L’Uno che ritorna all’Uno

Lo stato di samadhi che è di sospensione dei sensi,
è lo stato in cui il corpo non c’è più,
in cui si arriva a non sentirlo, a percepirlo come sospeso da terra.

Kundalini ergendosi solleva il corpo , Shakti si unisce con Shiva,
quando c’è l’unione cosmica, l’orgasmo cosmico,
quando Shakti sale oltre il 5 chakra e giunge fino al 6 chakra
e oltre c’è l’esplosione, il grande fiore di loto,
è il momento del risveglio.

Uno stato elevato di coscienza che santi e saggi di ogni epoca
e di ogni cammino spirituale hanno vissuto,
uno stato che non è possibile descrivere
ma che si può solo sperimentare personalmente.

Questa potente connessione porta alla totale assenza del corpo,
se osservate gli occhi dello yogi, sono retroflessi indietro,
ma anche se osservate gli occhi di un morto, sono retroflessi indietro.
Quindi è uno stato di catalessi, morte apparente,
dove i sensi non esistono più, dove il corpo va in ipotermia,
non si sentono dolori, pruriti, crampi,
neanche le mosche se volano sotto il naso.
Non si sentono più nemmeno i rumori esterni,
perchè entrare in questo stato
è l’osservazione dell’universo interiore ,
tutto il resto dell’involucro fisico non esiste più.
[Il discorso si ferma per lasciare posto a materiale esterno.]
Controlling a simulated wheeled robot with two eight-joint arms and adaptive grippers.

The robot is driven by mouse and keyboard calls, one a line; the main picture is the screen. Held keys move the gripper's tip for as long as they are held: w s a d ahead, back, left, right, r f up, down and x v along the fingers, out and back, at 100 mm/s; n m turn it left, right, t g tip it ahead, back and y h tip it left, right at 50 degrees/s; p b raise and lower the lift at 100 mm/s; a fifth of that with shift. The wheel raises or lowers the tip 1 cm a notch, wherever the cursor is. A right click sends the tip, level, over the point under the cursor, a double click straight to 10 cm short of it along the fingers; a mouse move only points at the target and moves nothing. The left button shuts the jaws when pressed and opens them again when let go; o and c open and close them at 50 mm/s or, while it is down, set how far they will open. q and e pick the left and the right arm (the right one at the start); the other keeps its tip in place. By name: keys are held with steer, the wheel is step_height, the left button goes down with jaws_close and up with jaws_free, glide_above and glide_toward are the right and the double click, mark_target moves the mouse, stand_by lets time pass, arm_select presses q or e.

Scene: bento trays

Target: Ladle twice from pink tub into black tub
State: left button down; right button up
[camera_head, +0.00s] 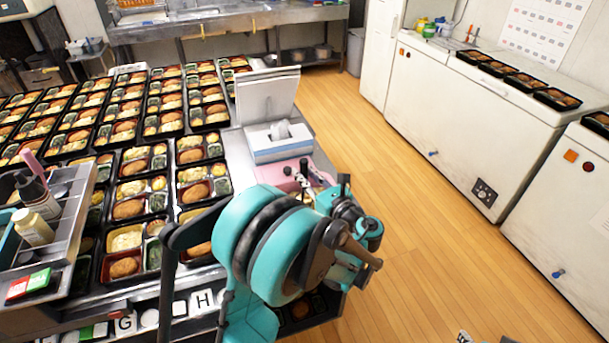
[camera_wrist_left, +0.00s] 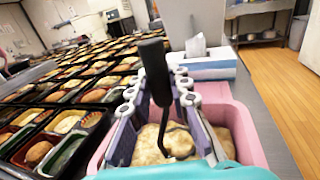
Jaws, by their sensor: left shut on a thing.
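The pink tub (camera_head: 289,183) stands at the right end of the counter, largely hidden behind my left arm. In the left wrist view the pink tub (camera_wrist_left: 243,117) holds lumpy pale yellow food (camera_wrist_left: 150,146). My left gripper (camera_wrist_left: 160,100) is over the tub and shut on the black handle of the ladle (camera_wrist_left: 154,72). The handle stands nearly upright and its thin dark stem runs down to the food; the bowl is not visible. In the head view the left gripper (camera_head: 310,190) is partly covered by its own wrist. I cannot make out the black tub.
A blue and white tissue box (camera_head: 280,148) stands just behind the pink tub, with an upright white board (camera_head: 267,97) behind it. Many filled bento trays (camera_head: 130,208) cover the counter to the left. A grey bottle rack (camera_head: 75,215) stands at left. Wooden floor (camera_head: 420,220) is open at right.

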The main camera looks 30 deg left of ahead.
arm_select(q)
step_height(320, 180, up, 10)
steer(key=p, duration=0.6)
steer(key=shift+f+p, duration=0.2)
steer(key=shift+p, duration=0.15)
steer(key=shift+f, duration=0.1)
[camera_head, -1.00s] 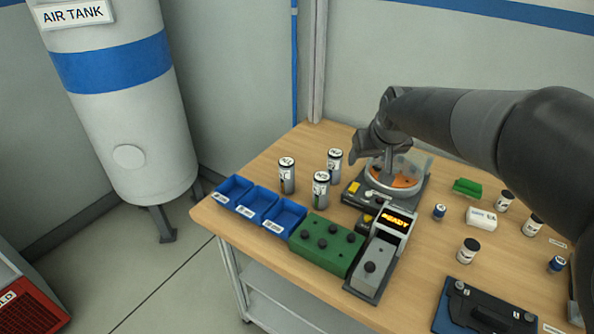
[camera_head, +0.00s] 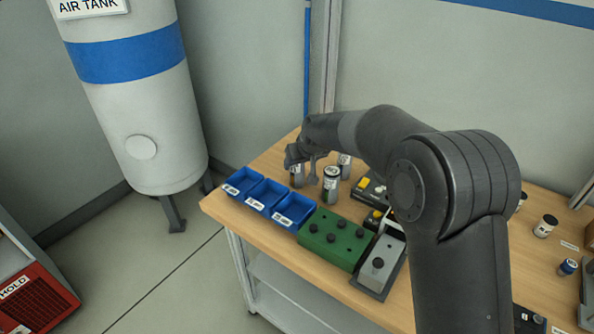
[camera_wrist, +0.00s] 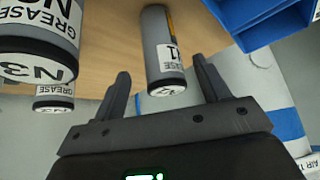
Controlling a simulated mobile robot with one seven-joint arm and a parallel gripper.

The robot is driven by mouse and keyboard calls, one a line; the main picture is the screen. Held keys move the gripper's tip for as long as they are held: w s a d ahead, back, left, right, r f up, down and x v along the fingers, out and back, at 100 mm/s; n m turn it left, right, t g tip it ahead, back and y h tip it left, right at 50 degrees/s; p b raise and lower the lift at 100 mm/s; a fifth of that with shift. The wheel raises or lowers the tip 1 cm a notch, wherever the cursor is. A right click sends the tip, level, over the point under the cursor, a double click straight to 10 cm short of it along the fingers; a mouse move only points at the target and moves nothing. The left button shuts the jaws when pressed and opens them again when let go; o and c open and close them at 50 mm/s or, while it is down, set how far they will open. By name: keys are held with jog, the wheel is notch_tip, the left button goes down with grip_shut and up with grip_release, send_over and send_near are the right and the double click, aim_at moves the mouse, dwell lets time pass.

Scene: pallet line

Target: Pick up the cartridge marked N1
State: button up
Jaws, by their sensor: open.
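The N1 cartridge (camera_wrist: 157,45) is a grey cylinder with a white GREASE label and a white end cap. In the wrist view it stands between the two fingers of my gripper (camera_wrist: 160,70), apart from both. My gripper is open and empty. In the head view my gripper (camera_head: 304,157) is over the leftmost of the standing cartridges (camera_head: 296,178), partly hiding its top. The N3 cartridge (camera_wrist: 40,45) is large and close at the left of the wrist view. Another grease cartridge (camera_wrist: 54,95) shows behind it.
Two other cartridges stand close by, one in front (camera_head: 331,185) and one behind (camera_head: 345,166). Blue bins (camera_head: 262,199) line the front left edge of the table. A green block with knobs (camera_head: 332,240) stands to their right. An air tank (camera_head: 140,100) is beyond the left side.

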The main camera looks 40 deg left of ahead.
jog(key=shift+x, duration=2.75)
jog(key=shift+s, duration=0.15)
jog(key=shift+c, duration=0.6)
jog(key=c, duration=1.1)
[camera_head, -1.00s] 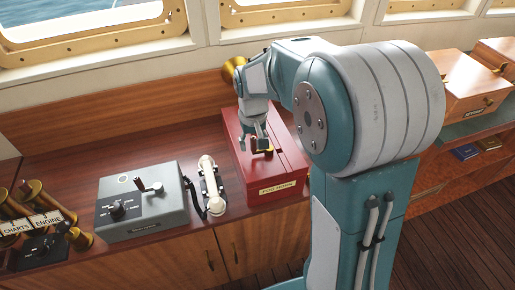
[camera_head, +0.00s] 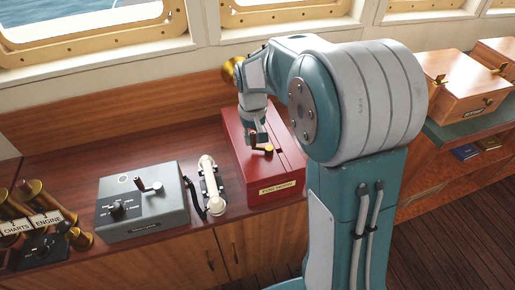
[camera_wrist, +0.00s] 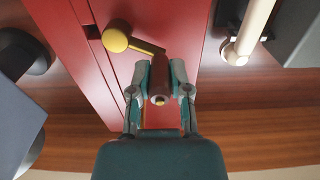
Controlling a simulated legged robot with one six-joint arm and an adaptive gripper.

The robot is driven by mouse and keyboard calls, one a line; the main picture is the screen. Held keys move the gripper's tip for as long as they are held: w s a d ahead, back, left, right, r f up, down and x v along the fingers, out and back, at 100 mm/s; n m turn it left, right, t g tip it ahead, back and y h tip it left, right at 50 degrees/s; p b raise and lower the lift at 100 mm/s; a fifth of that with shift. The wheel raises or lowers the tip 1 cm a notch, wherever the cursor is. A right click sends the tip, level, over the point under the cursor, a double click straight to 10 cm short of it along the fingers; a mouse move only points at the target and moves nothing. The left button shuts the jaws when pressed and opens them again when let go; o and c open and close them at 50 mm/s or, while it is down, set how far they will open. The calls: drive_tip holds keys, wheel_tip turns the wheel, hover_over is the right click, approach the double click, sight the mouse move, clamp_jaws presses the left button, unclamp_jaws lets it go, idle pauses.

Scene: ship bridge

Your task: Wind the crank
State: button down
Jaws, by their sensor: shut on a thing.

Si fonde con l’Universo esteriore.

Possiamo dire uno stato di morte apparente, apparente perchè?
la morte non esiste è solo un cambiamento di stato,
passo da un aspetto di coscienza di ciò che vede,
di ciò che definisco reale, ad un aspetto di coscienza altra.

Nella meditazione Dhyana, stato che precede il Samadhi,
esiste ancora la distinzione tra conoscitore, oggetto e atto del conoscere
mentre nel Samadhi, lo stato di estasi divina,
si arriva alla fusione completa di questi tre aspetti,
non si percepisce più differenza
tra noi (il conoscitore) e l’ambiente esterno (l’oggetto da conoscere)
e si comprende nel profondo
che “la parte è nel tutto e il tutto è nella parte”.

Viene chiamato “Satori” nella pratica zen, “Nirvana” nel buddismo,
divinizzazione” nel cristianesimo e “Samadhi” nello yoga
definizioni diverse per descrivere
lo stesso stato glorioso, quella meta ultima,
a cui si aspira in tutte le vie spirituali autentiche.

Noi occidentali siamo stati da sempre molto lontani
dalle pratiche yogiche antichissime
che favoriscono il processo verso il Samadhi;
le pratiche di sospensione del respiro
sono da sempre praticate nel mondo sciamanico
ed iniziatico di tante altre tradizioni,
poiché esse portano a superare la paura della morte
ed entrare nello stato di morte apparente
in cui tu sei padrone di un campo sconosciuto alla fisicità.

Nelle fasi iniziali del Samadhi la mente
prende la forma dell’oggetto stesso,
per questo l’Osservatore non ha più bisogno di mezzi esterni
per conoscere l’oggetto, è tutt’uno con esso,
si identifica con l’essenza stessa dell’oggetto
andando oltre tutti i suoi attributi esteriori.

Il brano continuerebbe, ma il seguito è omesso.